For academic libraries, the concept of what makes a good citizen, i.e., the ability to understand and evaluate intellectual positions, is indistinguishable from educational goals in general. Again, the mission statement of the academic library should emphasize the library’s essential contribution to higher education’s core goal to instill critical thinking. What sets the library apart, what is central to its value, is that while specific disciplines focus on particular research methods, the library emphasizes the general concept of research. Research, or more concretely, the production of knowledge coupled with a critical appraisal of knowledge, is the common goal of all higher education. And education is the fundamental antidote to fake news. As librarians, we need to emphasize the library’s role as facilitator of both processes, research and evaluating—because fundamentally the production of knowledge and its appraisal are two sides of the same coin. If we are clear that these lie at the core of our mission, then we will be trusted by faculty to support them as they instruct students. If we are clear that these twin processes are our core goals, then the administration will understand that the library matters and why it must be funded.

These are not new goals. These are the goals all libraries have always striven to meet.
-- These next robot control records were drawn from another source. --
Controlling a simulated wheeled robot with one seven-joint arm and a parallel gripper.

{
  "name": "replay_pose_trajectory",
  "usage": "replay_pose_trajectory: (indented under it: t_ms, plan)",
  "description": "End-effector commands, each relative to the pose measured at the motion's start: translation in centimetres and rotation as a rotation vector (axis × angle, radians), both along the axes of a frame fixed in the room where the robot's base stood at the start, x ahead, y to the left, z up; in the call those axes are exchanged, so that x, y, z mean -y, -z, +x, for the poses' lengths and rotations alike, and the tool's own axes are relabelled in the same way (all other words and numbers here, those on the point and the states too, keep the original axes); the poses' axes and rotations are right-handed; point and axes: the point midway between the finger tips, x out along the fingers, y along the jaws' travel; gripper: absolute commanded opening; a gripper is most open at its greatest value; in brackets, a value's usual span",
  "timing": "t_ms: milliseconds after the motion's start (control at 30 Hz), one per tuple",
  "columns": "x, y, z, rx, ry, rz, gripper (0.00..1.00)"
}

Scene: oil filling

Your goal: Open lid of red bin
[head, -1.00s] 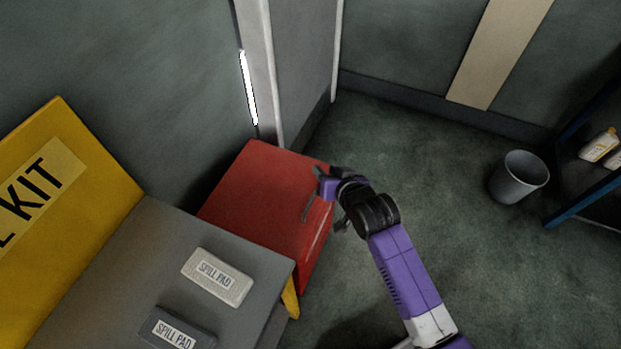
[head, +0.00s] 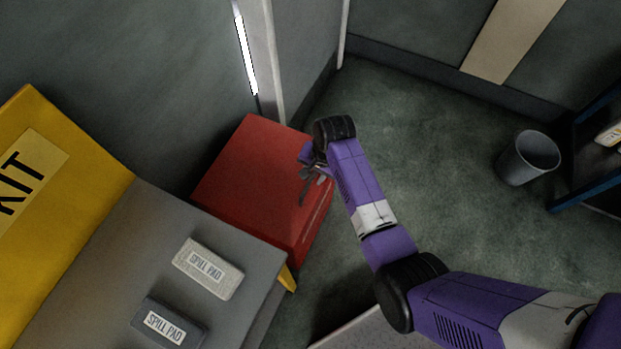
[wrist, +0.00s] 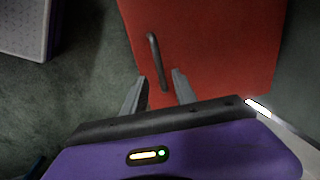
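The red bin (head: 255,170) stands against the wall at the picture's centre-left in the head view, its flat lid down. In the wrist view the red bin (wrist: 215,45) fills the upper middle, with a dark bar handle (wrist: 154,55) on its red face. My gripper (head: 306,188) is at the bin's right side in the head view. In the wrist view my gripper (wrist: 160,90) is open, its two fingers apart, with the handle's near end between or just ahead of them. I cannot tell whether they touch it.
A grey bench (head: 105,260) with two spill pads (head: 208,268) and a yellow kit board (head: 75,165) stands left of the bin. A grey waste bin (head: 528,160) and blue shelf (head: 590,160) are at right. Floor between is clear.

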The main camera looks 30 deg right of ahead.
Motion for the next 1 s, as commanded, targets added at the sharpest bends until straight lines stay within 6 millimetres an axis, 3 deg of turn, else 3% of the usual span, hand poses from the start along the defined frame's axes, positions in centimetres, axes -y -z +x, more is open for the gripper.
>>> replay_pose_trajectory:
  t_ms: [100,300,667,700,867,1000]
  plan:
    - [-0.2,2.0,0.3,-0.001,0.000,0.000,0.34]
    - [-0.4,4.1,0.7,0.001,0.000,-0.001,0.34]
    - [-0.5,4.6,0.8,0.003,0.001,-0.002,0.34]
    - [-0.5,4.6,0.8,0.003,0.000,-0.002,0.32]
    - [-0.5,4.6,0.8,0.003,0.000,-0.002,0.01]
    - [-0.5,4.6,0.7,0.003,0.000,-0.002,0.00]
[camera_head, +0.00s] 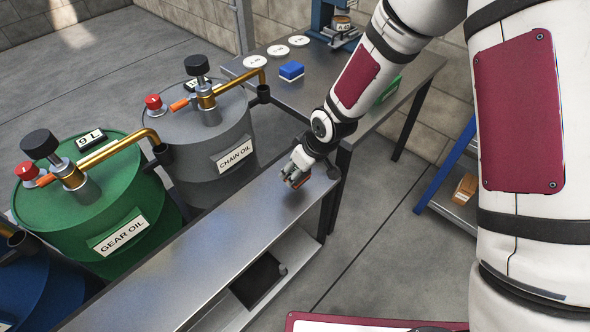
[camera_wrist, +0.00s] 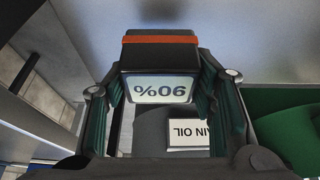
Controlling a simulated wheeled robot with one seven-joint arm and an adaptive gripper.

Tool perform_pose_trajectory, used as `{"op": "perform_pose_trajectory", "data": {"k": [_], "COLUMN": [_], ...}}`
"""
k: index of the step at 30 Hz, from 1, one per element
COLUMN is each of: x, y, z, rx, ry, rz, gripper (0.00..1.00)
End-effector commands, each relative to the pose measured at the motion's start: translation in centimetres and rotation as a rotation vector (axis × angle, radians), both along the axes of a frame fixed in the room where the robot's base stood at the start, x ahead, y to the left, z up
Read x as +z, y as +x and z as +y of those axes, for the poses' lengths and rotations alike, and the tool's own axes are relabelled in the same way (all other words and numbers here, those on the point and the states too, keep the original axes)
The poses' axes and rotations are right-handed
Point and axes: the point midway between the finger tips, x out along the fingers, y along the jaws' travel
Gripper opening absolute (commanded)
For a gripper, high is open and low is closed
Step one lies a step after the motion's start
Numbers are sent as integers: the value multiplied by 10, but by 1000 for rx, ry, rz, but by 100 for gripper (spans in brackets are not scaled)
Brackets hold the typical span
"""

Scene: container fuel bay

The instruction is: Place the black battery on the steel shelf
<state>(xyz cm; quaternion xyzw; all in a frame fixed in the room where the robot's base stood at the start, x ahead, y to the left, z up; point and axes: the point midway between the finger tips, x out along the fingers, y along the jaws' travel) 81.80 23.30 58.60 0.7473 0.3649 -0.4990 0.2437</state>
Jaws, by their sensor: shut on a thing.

However, as librarians, we sometimes lose sight of the big picture in our day-to-day decisions about what to buy and in what format, how to catalog, where to place materials, how to maintain our relevance in the era of the Internet. But the desire that motivated the creation of libraries in the first place was not to be merely warehouses of random stuff. We are the repository of humankind’s best efforts at knowledge and wisdom in art and in science. We are the fake news nemesis!